**Supplied entries**
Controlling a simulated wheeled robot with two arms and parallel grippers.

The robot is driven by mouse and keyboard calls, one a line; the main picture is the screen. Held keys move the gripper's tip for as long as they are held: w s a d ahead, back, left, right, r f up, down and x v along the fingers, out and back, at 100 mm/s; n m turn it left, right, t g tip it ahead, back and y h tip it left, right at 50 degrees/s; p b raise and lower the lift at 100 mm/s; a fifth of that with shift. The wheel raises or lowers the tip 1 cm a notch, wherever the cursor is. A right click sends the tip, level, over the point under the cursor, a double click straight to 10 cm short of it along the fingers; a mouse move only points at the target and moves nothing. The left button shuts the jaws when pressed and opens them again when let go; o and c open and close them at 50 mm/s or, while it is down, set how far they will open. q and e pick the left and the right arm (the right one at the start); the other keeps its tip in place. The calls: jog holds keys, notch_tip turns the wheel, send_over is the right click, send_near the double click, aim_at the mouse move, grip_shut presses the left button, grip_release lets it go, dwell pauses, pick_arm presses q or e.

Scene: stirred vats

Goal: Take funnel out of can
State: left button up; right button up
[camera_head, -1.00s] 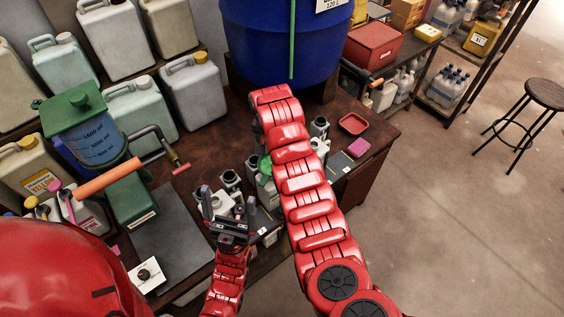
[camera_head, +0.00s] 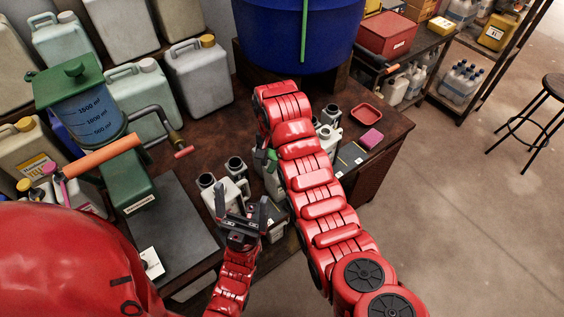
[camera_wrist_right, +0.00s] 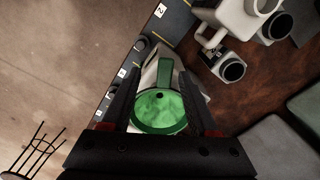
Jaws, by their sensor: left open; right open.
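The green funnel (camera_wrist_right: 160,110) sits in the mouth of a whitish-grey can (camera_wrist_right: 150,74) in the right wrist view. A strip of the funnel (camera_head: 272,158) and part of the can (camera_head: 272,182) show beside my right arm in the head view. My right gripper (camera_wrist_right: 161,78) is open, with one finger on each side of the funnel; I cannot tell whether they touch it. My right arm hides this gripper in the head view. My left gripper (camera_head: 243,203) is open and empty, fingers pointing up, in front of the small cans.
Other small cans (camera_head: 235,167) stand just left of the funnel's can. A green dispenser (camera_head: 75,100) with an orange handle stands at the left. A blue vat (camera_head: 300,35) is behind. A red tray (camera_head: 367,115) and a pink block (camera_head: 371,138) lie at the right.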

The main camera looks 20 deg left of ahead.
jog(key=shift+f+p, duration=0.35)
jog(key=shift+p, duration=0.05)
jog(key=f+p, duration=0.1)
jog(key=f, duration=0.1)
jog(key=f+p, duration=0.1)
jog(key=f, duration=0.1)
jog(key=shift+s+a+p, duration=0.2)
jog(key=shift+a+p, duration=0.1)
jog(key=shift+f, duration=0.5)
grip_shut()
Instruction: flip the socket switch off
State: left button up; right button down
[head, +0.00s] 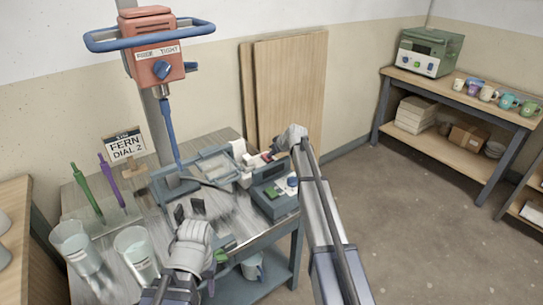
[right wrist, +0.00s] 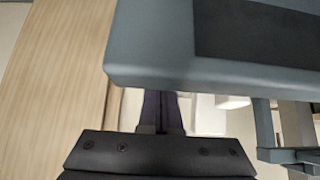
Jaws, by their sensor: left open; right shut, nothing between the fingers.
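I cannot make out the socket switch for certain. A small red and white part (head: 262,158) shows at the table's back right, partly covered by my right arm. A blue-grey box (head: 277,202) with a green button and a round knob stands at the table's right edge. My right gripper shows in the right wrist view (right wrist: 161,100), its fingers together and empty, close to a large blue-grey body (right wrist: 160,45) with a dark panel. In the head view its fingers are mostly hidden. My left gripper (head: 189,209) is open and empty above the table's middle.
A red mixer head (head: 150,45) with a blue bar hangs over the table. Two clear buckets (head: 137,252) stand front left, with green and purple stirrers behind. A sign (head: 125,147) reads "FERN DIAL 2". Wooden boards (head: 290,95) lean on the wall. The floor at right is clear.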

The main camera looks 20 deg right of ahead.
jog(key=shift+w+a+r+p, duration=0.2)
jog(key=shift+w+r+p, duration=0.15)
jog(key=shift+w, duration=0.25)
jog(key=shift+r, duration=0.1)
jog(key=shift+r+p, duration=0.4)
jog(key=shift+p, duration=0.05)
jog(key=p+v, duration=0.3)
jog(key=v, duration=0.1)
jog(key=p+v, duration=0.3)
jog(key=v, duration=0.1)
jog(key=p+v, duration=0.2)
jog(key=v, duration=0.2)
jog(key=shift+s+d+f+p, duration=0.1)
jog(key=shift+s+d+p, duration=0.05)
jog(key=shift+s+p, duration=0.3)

**Your objective**
Find the word "robot" in the data and show each line that holds it.

**Reply to the exercise**
Controlling a simulated wheeled robot with two arms and parallel grippers.
The robot is driven by mouse and keyboard calls, one a line; the main picture is the screen. Held keys move the gripper's tip for as long as they are held: w s a d ahead, back, left, right, r f up, down and x v along the fingers, out and back, at 100 mm/s; n m turn it left, right, t g tip it ahead, back and y h tip it left, right at 50 degrees/s; p b raise and lower the lift at 100 mm/s; a fifth of that with shift. The wheel raises or lowers the tip 1 cm a notch, wherever the cursor is. A right click sends the tip, level, over the point under the cursor, a double click straight to 10 cm short of it along the fingers; a mouse move only points at the target and moves nothing. The left button shuts the jaws when pressed and opens them again when let go; o and c open and close them at 50 mm/s or, while it is down, set how far they will open. q and e pick the left and the right arm (the right one at the start); the other keeps its tip in place. The calls: jog holds keys, notch_tip turns the wheel, send_over is the right click, send_near the double click, aim_at the mouse move, grip_shut presses the left button, grip_release lets it go, dwell pauses, pick_arm presses q or e.

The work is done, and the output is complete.